== DATA SECTION ==
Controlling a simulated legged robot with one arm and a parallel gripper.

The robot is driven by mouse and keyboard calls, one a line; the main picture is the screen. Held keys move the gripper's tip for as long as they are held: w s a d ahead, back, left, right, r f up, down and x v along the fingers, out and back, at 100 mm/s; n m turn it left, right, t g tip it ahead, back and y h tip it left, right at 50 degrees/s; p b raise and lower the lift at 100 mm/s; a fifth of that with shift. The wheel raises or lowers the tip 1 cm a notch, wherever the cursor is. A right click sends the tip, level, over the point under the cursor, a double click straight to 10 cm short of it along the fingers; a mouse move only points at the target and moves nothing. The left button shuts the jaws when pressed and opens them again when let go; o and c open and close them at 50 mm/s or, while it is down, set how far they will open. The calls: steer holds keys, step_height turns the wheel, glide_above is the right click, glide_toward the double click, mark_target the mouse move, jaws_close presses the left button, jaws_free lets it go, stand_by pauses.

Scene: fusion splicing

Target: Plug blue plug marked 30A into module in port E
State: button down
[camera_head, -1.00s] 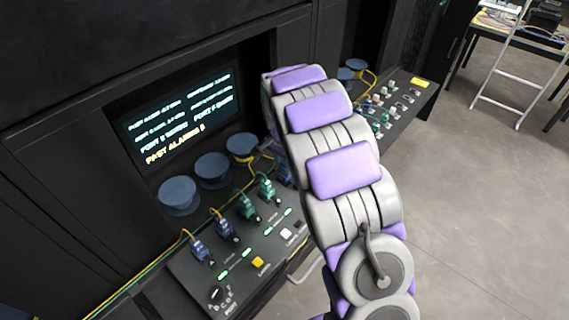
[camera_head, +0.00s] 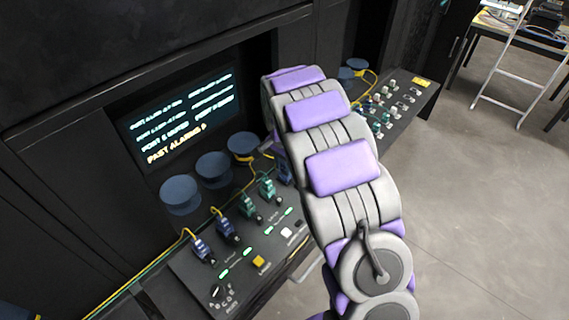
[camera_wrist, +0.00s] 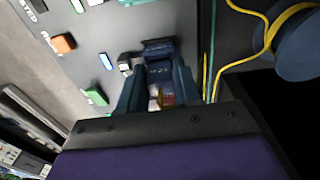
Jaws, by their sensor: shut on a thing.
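In the wrist view my gripper (camera_wrist: 157,88) is shut on a dark blue plug (camera_wrist: 159,50) at the panel. Its marking is too small to read, and I cannot tell how deeply it sits in a port. In the head view my arm hides the gripper. On the near panel (camera_head: 240,275) stand two blue plugs, one at the left (camera_head: 201,248) and one beside it (camera_head: 226,230). Two green plugs (camera_head: 249,207) follow to the right. Another blue piece (camera_head: 285,172) shows partly behind my arm.
Dark blue round spools (camera_head: 181,195) stand behind the panel, with yellow fibres running from them. A lit screen (camera_head: 180,118) is above. A yellow button (camera_head: 258,261) is on the panel. In the wrist view fibres (camera_wrist: 210,60) pass close to the right of my gripper.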

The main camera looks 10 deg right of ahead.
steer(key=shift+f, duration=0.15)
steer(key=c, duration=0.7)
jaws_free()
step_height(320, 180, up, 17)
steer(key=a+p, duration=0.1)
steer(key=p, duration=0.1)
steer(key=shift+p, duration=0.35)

== SET PROBLEM ==
Write out the full set of lines verbatim, without the pictures.

== EXERCISE RESULT ==
Controlling a simulated legged robot with one arm and a parallel gripper.

The robot is driven by mouse and keyboard calls, one a line; the main picture is the screen. Held keys move the gripper's tip for as long as they are held: w s a d ahead, back, left, right, r f up, down and x v along the fingers, out and back, at 100 mm/s; n m turn it left, right, t g tip it ahead, back and y h tip it left, right at 50 degrees/s; p b raise and lower the lift at 100 mm/s; a fifth of that with shift. The wheel raises or lowers the tip 1 cm a notch, wherever the cursor is. A right click sends the tip, level, over the point under the cursor, a double click straight to 10 cm short of it along the fingers; a mouse move only points at the target and moves nothing. The left button shuts the jaws when pressed and opens them again when let go; o and c open and close them at 50 mm/s or, while it is down, set how far they will open. The calls: steer holds keys, step_height turns the wheel, glide_above is the right click, glide_toward the double click, mark_target the mouse move, jaws_close presses the left button, jaws_free lets it go, stand_by pauses.

Scene: fusion splicing

Target: Plug blue plug marked 30A into module in port E
State: button down
[camera_head, -1.00s] 
[camera_head, +0.00s] 
[camera_wrist, +0.00s] 
Jaws, by their sensor: shut on a thing.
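In the wrist view my gripper (camera_wrist: 157,88) is shut on a dark blue plug (camera_wrist: 159,50) at the panel. Its marking is too small to read, and I cannot tell how deeply it sits in a port. In the head view my arm hides the gripper. On the near panel (camera_head: 240,275) stand two blue plugs, one at the left (camera_head: 201,248) and one beside it (camera_head: 226,230). Two green plugs (camera_head: 249,207) follow to the right. Another blue piece (camera_head: 285,172) shows partly behind my arm.
Dark blue round spools (camera_head: 181,195) stand behind the panel, with yellow fibres running from them. A lit screen (camera_head: 180,118) is above. A yellow button (camera_head: 258,261) is on the panel. In the wrist view fibres (camera_wrist: 210,60) pass close to the right of my gripper.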

The main camera looks 10 deg right of ahead.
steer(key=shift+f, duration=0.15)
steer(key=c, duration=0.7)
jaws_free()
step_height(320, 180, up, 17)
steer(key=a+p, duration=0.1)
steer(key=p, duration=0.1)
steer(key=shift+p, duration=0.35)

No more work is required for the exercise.